> [GOAL]: Return only what lies between the first line of the entries and the line containing "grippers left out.", both lines included.
** start of DATA FOR THIS TASK **
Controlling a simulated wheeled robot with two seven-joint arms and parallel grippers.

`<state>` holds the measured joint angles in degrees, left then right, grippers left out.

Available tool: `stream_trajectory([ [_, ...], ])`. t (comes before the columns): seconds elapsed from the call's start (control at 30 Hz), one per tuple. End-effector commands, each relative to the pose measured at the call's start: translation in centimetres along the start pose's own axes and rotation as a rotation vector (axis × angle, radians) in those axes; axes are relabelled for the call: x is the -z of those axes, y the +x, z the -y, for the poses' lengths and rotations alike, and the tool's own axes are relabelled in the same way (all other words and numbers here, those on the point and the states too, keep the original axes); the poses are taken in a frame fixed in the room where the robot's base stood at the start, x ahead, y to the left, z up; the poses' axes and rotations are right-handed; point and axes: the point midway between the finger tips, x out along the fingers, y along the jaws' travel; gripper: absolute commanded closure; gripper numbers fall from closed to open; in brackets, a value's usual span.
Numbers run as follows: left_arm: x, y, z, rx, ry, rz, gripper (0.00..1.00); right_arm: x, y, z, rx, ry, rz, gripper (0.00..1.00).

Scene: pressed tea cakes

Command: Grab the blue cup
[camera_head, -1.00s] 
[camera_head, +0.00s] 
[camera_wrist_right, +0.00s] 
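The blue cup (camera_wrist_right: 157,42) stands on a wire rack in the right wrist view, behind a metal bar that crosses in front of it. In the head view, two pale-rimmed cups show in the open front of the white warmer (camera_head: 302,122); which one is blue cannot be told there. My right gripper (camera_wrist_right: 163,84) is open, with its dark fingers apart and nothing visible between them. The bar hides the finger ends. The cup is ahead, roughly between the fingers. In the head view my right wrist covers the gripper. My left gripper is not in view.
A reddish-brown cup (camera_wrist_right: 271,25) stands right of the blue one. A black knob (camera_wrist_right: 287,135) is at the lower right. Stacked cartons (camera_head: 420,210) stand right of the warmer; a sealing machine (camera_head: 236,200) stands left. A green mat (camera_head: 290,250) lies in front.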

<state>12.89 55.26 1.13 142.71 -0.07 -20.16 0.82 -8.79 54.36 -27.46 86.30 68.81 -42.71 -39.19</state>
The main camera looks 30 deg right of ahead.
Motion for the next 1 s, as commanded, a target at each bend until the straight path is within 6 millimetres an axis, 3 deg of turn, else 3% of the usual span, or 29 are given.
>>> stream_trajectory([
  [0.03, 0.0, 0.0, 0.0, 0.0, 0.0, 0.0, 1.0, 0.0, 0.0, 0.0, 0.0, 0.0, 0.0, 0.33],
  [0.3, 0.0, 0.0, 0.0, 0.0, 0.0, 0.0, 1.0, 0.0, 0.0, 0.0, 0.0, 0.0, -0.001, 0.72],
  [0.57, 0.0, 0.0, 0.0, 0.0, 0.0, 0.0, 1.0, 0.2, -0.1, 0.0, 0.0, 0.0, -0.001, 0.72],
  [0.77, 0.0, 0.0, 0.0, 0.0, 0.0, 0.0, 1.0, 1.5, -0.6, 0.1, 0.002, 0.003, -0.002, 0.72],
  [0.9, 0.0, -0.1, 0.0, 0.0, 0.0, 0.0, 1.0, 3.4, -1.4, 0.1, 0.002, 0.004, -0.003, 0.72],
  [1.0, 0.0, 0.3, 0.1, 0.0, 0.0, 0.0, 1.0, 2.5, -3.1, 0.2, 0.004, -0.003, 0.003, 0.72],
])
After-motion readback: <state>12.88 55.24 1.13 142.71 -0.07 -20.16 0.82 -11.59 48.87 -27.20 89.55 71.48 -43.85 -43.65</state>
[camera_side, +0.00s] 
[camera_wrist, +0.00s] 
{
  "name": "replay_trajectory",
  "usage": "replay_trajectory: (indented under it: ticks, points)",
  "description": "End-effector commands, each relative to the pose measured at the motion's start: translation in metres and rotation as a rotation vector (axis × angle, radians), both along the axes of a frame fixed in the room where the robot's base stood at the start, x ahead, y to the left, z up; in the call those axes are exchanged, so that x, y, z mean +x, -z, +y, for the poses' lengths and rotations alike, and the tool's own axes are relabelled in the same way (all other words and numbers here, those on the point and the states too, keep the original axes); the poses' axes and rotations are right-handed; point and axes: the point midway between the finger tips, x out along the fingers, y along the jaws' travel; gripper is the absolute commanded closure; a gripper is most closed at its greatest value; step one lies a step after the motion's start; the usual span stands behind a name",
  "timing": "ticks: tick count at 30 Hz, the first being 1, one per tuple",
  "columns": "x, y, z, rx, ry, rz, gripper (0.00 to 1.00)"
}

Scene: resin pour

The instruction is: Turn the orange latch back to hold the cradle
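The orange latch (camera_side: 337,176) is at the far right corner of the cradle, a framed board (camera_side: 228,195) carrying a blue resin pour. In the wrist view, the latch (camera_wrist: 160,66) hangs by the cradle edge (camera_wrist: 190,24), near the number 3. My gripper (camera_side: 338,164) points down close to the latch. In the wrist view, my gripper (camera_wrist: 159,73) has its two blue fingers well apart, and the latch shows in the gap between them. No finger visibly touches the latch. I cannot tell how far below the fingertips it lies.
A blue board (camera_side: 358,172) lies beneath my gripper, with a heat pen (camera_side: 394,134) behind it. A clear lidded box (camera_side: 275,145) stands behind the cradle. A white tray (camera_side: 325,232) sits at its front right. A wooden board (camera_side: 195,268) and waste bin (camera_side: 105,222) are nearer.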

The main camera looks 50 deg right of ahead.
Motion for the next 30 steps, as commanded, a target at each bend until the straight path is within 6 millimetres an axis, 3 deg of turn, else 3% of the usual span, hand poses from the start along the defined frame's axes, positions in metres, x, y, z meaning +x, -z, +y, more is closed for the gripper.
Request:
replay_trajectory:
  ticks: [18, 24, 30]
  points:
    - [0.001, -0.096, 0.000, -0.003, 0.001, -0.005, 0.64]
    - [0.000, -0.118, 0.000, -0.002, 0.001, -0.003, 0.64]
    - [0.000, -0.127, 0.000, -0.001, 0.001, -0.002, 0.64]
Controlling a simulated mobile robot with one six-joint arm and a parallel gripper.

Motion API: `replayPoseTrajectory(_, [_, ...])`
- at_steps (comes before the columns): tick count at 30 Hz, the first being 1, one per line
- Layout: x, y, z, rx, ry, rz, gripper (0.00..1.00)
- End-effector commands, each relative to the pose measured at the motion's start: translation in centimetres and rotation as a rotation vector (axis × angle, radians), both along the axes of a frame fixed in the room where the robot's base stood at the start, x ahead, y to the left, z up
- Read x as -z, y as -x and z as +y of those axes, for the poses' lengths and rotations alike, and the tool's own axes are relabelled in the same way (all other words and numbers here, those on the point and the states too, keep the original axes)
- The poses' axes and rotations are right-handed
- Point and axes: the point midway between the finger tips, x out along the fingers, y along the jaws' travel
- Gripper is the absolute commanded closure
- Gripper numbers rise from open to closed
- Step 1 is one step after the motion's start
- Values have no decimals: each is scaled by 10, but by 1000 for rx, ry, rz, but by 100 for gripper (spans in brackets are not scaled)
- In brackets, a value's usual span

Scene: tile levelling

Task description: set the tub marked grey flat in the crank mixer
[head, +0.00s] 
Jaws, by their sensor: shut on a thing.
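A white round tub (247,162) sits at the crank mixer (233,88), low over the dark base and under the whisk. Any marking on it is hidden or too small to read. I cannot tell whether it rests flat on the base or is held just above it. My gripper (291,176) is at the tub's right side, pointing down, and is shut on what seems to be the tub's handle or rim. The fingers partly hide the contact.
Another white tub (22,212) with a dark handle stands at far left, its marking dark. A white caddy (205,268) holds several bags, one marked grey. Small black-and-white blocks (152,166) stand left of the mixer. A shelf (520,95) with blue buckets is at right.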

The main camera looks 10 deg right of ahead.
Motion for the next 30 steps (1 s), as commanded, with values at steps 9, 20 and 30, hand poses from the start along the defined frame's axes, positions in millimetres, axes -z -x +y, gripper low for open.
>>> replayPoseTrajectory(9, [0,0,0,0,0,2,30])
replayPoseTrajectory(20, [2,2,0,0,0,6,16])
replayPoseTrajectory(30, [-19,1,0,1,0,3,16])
** end of DATA FOR THIS TASK **
> [EXERCISE ANSWER]:
Controlling a simulated wheeled robot with two seven-joint arms and parallel grippers.

`<state>` holds the measured joint angles in degrees, left then right, grippers left out.

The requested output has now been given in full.